Seneca Indians


Seneca Indians A.K.A. Mingo Indians

The Mingo Indians were a small group of Native Americans related to the Iroquois natives. They are sometimes called the Ohio Seneca natives.

By 1750, the Ohio Seneca had left the Iroquois homeland in the state of New York and migrated to the Ohio Country.

In the 1760s, the Ohio Seneca natives lived in eastern Ohio near Steubenville. By the early 1770s, they had moved to central Ohio.

One of their villages was on the banks of the Scioto River at the site of modern-day Columbus.
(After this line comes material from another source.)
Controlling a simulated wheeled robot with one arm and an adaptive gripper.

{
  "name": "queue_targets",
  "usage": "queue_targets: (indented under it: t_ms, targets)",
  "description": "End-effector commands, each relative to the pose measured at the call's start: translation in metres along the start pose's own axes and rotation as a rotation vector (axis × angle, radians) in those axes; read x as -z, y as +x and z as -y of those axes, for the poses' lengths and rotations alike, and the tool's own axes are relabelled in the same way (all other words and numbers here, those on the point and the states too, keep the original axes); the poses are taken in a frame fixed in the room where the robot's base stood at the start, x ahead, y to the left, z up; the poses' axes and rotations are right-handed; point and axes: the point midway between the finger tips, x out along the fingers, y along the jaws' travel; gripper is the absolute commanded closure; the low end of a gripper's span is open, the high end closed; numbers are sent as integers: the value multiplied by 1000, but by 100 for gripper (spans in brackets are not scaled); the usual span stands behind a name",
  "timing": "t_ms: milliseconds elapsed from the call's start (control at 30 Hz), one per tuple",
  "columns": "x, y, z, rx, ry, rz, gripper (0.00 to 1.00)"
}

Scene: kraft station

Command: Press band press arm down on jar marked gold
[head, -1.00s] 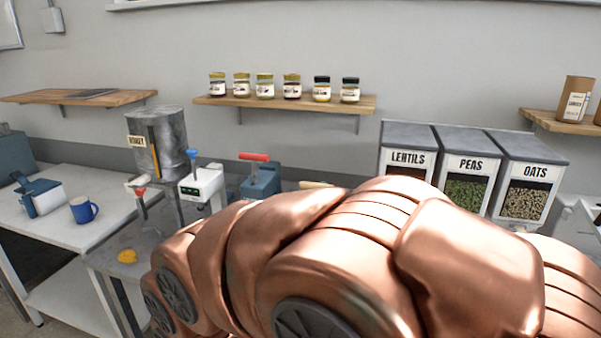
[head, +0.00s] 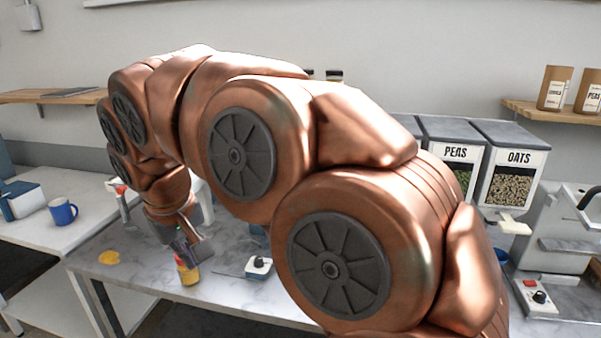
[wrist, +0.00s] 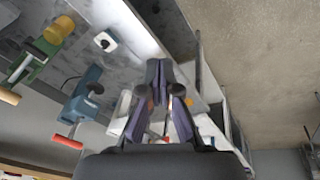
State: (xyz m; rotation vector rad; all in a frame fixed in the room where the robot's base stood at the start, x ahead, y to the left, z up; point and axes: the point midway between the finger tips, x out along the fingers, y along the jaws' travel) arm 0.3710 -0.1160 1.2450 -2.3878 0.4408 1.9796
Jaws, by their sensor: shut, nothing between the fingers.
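My gripper (head: 186,246) hangs over the front of the marble bench, its fingers closed and empty; the dark fingers also show in the wrist view (wrist: 165,85). A small yellow item with a red patch (head: 187,273) shows just below it; I cannot tell whether they touch. In the wrist view, a green press (wrist: 43,52) with a pale wooden handle (wrist: 9,96) stands apart from the fingers. A round gold jar (wrist: 60,28) is at its end; its marking is unreadable. A blue press (wrist: 84,98) with a red handle (wrist: 67,142) stands between.
A white dial box (head: 259,267) sits on the bench, right of my gripper. A yellow patch (head: 109,257) lies left. A blue mug (head: 63,212) stands on the left table. Dispensers for peas (head: 455,153) and oats (head: 518,160) stand at the back right.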

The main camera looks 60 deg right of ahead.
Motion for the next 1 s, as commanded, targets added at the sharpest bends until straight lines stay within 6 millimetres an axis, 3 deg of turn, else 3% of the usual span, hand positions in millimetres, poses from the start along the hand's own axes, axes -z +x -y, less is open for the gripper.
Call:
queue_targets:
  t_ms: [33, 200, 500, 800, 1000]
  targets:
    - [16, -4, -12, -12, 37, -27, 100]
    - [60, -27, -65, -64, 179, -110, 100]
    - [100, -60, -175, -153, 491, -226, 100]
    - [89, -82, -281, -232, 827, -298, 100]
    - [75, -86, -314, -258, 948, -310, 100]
Captain William Crawford led an attack against a Ohio Seneca village on the Scioto River near what is now downtown Columbus, Ohio, at the close of Lord Dunmore’s War in 1774.

By the 1800s, the Ohio Seneca natives had villages along the Sandusky River as well as at Lewistown.
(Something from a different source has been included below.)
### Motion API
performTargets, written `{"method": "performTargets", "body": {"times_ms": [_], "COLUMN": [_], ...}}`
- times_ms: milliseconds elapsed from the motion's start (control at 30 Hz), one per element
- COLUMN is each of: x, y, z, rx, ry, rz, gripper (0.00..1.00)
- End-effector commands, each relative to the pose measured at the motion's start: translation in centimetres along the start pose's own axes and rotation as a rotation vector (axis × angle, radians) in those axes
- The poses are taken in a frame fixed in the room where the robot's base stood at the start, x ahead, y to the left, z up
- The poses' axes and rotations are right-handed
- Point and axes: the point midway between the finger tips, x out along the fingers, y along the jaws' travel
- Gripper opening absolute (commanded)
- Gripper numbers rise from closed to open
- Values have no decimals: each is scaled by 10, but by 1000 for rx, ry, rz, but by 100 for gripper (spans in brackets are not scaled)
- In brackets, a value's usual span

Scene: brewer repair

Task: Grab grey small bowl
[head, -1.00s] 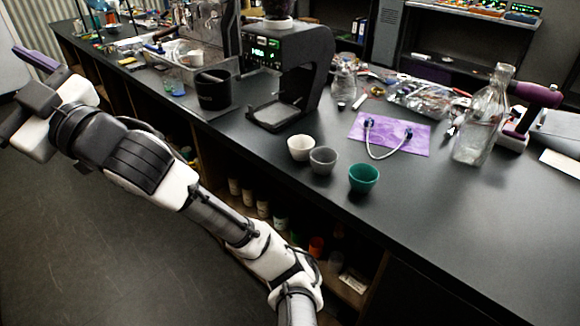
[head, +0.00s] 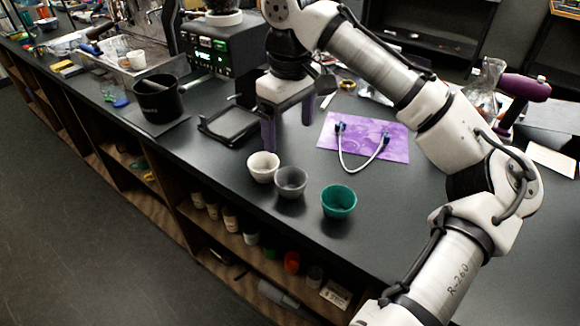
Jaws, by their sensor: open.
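The grey small bowl (head: 291,183) stands upright on the black counter, between a white bowl (head: 263,167) on its left and a teal bowl (head: 339,201) on its right. The white bowl is close beside it; I cannot tell whether they touch. My gripper (head: 288,138) is above and behind the white and grey bowls, pointing down. Its two purple fingers are spread wide apart with nothing between them. The grey bowl's rim and inside are in plain view.
A purple mat (head: 372,137) with a cable on it lies to the right behind the bowls. A brewer (head: 215,55) stands behind, partly hidden by my arm. A black bin (head: 158,98) stands at the left. The counter's front edge is close before the bowls.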

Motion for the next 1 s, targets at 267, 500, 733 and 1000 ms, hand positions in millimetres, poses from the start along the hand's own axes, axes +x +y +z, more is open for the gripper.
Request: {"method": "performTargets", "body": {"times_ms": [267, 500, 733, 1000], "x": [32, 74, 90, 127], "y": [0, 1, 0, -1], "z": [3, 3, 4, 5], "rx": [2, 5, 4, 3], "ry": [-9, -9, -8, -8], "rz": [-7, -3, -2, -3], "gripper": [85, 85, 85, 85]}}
The Ohio Seneca began to live with other tribes, hoping that together they would be able to stop the westward expansion of white settlers. Some Ohio Seneca natives lived with the Miami natives, while others lived with the Shawnee natives.

In 1831, the United States forced the Ohio Seneca natives to sell their land, and the natives moved to reservations in the West. Logan was a famous leader of the Ohio Seneca natives.